This Strange and Foreign Precipitation

18/04/2008

Average Rating: 3 stars

Comments: 4 readers have left a comment

Last night, as I blearily fell asleep listening to the rain, I briefly considered unplugging my laptop from the wall, in case of a power surge.

I then decided that three metres was much too far to walk and I would take my chances. Just think, a lightning strike might have fried my motherboard and this blog post would never have existed. The horror!

Whenever it gets a little wet, Perth drivers seem to become completely bewildered.

Some people panic and drive frustratingly slowly, as if the road has turned to black ice without warning. Others continue their hoon-like habits, tailgating and weaving in and out of traffic, even though their braking capacity is diminished.

A significant number of them don't bother to turn their headlights on, even when the raindrops form a vision-blurring wall that reduces visibility to two car lengths in front of them. People who have chosen car colours that merge into asphalt grey seem particularly guilty of this.

I like to think, perhaps optimistically, that these obstacles make the rest of us into better drivers. Besides, it's fun to watch - from the train.

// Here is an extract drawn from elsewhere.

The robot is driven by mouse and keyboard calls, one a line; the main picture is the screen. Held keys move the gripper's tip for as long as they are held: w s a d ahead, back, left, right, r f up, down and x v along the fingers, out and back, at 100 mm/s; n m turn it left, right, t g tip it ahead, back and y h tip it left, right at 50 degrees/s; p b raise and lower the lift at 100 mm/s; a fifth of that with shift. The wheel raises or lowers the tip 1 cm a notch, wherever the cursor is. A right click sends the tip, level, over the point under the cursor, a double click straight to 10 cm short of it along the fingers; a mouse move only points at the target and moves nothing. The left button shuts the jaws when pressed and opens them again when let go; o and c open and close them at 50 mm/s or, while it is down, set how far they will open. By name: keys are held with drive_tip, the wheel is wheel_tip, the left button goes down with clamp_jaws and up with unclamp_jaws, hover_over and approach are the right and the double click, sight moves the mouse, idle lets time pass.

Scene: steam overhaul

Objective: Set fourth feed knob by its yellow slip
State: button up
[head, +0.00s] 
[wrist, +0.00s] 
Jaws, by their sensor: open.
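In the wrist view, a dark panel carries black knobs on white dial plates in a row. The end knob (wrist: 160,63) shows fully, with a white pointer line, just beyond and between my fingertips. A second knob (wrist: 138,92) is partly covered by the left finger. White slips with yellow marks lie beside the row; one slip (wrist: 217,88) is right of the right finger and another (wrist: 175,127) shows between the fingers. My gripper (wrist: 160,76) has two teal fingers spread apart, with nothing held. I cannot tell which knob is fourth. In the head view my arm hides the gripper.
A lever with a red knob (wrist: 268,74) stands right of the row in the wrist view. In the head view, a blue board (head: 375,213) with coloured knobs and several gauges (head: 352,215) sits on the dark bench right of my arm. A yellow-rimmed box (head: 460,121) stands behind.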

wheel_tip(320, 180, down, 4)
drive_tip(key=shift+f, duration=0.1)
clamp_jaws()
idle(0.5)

Mind you, just because I take public transport in the morning doesn't mean I haven't been affected by the wet weather as well.

You see, last night's downpour finally got rid of that three-month old stench that was hovering around the train station steps. The one coming from the sticky pool of yellow liquid that someone, amazingly and acrobatically (when you think about where the liquid came from, and I'm not talking about above the waist) managed to get on the walls of the stairwell as well as the floor.

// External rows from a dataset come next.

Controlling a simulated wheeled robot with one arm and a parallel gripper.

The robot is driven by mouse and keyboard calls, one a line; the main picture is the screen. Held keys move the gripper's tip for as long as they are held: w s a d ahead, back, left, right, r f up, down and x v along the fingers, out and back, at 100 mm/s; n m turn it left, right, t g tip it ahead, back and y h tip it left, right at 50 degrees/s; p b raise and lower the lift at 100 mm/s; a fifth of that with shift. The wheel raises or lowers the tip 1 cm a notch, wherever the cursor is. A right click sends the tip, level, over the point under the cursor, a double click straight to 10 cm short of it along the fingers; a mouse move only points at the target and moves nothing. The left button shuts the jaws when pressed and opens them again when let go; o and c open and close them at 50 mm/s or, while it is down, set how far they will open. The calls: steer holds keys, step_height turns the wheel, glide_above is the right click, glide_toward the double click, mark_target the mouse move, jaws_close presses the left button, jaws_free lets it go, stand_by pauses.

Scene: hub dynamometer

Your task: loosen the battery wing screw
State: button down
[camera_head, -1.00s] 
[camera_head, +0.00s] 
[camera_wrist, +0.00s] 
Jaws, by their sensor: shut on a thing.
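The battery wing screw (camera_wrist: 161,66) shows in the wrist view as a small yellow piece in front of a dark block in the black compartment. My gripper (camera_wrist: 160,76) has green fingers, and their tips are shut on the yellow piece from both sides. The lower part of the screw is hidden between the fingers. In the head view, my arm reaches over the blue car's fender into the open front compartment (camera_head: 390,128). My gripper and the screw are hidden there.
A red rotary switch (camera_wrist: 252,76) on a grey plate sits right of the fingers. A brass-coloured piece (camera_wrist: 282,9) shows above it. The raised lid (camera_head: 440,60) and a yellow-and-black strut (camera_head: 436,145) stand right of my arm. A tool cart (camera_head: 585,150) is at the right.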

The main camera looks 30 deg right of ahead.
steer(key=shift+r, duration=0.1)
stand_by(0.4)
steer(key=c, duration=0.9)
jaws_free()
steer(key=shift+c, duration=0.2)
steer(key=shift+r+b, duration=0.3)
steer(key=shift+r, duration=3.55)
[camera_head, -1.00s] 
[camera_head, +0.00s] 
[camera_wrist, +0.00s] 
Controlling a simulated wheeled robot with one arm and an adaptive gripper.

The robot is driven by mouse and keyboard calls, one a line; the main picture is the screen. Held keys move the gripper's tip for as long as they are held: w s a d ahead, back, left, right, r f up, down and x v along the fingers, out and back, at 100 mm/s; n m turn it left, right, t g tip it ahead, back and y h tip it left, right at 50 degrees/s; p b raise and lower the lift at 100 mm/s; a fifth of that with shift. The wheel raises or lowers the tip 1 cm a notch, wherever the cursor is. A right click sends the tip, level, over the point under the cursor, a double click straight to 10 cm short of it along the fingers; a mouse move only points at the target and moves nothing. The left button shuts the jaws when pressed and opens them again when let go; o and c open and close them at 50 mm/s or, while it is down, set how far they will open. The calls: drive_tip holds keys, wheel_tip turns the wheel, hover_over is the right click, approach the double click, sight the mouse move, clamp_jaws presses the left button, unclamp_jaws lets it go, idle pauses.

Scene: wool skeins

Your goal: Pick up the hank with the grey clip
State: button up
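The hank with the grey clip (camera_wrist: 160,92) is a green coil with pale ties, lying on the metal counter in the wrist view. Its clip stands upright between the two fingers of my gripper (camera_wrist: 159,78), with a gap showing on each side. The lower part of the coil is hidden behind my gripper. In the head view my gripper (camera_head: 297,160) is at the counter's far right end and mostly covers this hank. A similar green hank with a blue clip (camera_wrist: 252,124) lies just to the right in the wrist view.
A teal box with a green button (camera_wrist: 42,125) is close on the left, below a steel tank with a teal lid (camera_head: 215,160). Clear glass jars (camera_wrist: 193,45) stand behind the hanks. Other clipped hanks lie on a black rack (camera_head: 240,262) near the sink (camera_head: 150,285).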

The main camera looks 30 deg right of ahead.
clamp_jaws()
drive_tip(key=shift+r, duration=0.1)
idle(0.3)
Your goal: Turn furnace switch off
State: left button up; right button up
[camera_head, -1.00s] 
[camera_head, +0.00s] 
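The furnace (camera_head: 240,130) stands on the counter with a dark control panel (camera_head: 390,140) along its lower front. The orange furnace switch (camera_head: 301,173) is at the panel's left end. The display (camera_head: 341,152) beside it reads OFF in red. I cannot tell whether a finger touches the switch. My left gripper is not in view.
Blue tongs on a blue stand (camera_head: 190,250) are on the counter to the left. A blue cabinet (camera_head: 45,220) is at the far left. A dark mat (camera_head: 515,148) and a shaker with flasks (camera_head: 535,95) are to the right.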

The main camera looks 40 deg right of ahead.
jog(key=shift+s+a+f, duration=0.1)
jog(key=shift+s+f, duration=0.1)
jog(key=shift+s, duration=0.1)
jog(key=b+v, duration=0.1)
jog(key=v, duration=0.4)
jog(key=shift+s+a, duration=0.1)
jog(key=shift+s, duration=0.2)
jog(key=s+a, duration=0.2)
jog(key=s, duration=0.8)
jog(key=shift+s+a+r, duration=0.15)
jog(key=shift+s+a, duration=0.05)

In conclusion, I would like to thank you, dear rain, for watering our gardens and filling our dams, challenging our drivers, and putting an end to my 8am dry retching session.

Reader Comments

jamez

22/04/2008 at 04:35

With all the CCTVs around the place, if the peeing culprits can't be aprehended, surely the footage could be used to shame them on TV. In fact, with all the shows like The Force, Border Control and the like, you would think a show using CCFT footage could rate!

Angie

22/04/2008 at 11:10

Dear James,

It wasn't pee.

Ching

28/04/2008 at 22:34

What on earth was it then? If it emanates from an orifice below the waist and was yellow..

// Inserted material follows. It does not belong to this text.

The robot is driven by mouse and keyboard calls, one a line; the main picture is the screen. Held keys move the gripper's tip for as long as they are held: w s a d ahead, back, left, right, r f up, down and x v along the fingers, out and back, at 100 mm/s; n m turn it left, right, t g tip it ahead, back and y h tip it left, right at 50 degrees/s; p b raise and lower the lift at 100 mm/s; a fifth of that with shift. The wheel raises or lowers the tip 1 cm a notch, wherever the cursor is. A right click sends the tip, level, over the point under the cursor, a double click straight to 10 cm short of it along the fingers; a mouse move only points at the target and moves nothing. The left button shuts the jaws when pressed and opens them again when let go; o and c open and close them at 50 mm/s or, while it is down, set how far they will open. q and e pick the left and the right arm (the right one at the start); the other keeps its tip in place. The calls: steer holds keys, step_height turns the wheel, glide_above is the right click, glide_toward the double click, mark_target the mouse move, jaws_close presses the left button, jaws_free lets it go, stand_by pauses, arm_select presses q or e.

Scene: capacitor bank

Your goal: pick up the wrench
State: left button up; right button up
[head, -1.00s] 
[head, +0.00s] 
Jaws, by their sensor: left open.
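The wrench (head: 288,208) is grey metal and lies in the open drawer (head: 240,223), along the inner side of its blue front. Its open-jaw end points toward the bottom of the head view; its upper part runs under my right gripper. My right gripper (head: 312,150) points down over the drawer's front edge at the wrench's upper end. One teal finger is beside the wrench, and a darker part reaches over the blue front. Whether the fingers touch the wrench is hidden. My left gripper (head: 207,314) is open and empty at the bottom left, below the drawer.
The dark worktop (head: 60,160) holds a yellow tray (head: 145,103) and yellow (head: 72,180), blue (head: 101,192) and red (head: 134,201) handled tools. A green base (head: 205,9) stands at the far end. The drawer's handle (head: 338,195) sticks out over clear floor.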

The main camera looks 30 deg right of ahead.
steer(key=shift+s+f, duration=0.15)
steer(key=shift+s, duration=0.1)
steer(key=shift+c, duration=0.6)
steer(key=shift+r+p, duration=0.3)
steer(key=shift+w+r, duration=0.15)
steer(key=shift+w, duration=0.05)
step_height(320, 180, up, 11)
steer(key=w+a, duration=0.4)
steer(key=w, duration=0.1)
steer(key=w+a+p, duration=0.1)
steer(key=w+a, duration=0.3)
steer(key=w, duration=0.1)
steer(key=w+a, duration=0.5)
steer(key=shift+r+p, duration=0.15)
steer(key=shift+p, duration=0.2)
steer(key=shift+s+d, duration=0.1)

BTW, was reading the post on boy filling his camera bag with piss and was confounded by his apparent phobia for urinals/bushes/toilets to do his business. And wouldn't the piss just leak through the bag anyway?!!!

Then it dawned on me. Piss for the Australians ain't what it is for the Brits.

Angie

29/04/2008 at 00:33

Hey Ching, good to see you here!

Right, I shall give you all a hint, but don't blame me if you start dry retching too. The substance in question starts with "diarrhoea" and ends with EW. The smell was so bad that I started to take a different train so that I could avoid that platform.

And I must remember to add a lexicon for our international readers!